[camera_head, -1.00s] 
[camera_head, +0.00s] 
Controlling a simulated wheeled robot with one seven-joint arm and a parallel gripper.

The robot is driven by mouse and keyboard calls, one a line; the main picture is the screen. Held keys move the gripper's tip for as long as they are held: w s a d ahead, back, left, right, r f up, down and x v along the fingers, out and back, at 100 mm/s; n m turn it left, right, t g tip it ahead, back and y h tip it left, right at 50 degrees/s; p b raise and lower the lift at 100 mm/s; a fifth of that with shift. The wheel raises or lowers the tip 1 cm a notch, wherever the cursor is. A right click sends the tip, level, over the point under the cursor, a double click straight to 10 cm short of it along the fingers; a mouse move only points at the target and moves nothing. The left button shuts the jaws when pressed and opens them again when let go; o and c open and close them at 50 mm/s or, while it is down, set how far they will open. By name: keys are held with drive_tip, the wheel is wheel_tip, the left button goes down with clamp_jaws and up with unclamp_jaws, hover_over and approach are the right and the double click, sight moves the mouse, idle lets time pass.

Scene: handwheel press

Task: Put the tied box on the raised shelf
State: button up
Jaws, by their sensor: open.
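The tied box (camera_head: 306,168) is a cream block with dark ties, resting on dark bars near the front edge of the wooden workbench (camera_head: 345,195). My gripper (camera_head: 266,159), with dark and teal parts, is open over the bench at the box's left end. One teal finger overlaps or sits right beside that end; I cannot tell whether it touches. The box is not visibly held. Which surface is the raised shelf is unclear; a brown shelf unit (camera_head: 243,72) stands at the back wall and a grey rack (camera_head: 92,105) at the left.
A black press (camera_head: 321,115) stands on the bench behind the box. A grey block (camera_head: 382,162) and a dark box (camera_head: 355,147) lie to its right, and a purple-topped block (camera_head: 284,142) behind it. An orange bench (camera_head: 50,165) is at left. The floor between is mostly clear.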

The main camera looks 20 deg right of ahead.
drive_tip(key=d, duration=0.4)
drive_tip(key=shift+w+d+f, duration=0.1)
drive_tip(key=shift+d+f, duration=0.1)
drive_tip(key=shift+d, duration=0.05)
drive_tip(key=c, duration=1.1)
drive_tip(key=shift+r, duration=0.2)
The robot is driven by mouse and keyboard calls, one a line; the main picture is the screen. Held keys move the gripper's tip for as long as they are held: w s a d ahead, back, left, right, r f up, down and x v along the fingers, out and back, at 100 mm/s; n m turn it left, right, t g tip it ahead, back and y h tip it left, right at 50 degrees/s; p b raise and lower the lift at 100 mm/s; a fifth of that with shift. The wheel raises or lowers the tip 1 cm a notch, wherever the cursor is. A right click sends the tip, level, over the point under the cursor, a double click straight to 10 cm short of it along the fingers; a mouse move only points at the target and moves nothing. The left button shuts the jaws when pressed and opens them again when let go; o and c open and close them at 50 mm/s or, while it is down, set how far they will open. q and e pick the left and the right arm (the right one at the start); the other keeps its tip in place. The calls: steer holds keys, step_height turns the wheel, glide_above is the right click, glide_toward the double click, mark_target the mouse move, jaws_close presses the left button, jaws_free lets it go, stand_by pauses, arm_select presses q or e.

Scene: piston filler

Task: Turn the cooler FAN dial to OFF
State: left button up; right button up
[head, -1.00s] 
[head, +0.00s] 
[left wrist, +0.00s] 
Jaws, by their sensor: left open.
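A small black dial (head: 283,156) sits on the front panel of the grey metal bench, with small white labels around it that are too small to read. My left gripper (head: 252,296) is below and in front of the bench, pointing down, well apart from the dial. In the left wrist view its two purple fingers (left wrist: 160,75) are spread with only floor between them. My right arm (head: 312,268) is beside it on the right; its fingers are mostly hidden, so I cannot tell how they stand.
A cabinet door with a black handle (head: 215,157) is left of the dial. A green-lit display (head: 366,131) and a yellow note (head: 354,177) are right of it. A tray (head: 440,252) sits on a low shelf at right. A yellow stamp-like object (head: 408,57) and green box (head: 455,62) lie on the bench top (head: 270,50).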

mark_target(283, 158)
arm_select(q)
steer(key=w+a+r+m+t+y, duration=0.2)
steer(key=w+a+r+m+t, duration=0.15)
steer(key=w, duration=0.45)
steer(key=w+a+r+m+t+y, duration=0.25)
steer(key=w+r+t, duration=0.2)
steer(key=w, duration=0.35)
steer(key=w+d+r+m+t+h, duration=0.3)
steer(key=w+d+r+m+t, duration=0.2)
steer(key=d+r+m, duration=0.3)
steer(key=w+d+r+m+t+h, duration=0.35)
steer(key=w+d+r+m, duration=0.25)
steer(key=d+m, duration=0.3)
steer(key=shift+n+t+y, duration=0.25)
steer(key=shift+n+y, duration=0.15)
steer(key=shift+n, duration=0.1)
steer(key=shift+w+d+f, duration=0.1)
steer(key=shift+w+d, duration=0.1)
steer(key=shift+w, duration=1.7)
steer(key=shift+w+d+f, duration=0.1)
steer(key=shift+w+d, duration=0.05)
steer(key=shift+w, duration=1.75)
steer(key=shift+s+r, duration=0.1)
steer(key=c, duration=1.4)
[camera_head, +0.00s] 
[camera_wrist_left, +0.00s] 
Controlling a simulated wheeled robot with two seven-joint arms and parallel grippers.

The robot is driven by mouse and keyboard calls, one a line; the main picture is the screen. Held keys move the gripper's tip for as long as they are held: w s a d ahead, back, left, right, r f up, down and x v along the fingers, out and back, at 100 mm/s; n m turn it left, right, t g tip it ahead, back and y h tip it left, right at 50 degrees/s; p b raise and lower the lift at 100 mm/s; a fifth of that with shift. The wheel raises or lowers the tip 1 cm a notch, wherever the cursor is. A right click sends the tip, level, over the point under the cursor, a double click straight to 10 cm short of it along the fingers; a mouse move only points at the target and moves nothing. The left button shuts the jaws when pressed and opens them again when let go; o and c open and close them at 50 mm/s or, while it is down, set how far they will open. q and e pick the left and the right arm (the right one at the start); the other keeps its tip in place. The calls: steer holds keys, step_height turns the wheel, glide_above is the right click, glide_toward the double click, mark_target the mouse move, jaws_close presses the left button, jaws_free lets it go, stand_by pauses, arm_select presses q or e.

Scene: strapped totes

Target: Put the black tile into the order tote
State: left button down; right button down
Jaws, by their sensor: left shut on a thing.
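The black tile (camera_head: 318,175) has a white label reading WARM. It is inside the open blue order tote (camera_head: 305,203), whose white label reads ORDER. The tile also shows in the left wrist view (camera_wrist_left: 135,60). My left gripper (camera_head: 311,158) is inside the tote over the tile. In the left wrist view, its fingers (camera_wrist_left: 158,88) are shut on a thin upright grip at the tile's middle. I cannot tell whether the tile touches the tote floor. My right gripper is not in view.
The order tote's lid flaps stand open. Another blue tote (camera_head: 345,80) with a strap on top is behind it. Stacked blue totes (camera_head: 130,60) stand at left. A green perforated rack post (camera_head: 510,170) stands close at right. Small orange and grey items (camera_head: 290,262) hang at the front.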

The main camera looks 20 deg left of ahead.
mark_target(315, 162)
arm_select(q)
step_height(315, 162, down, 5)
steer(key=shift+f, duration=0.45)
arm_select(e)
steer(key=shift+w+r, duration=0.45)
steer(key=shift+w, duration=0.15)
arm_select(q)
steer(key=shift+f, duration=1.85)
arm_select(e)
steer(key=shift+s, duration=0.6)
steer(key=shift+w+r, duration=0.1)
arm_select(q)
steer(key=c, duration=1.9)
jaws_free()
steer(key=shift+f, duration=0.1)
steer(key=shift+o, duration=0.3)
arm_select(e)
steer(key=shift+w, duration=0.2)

■ **PROBLEM STATEMENT**: Out of the data above, set down the lines from the one with "State: left button up; right button up" to the one with "[left wrist, +0.00s]", both included, exactly as written and with no additions.

■ **SOLUTION FOR THIS EXERCISE**:
State: left button up; right button up
[head, -1.00s] 
[head, +0.00s] 
[left wrist, +0.00s] 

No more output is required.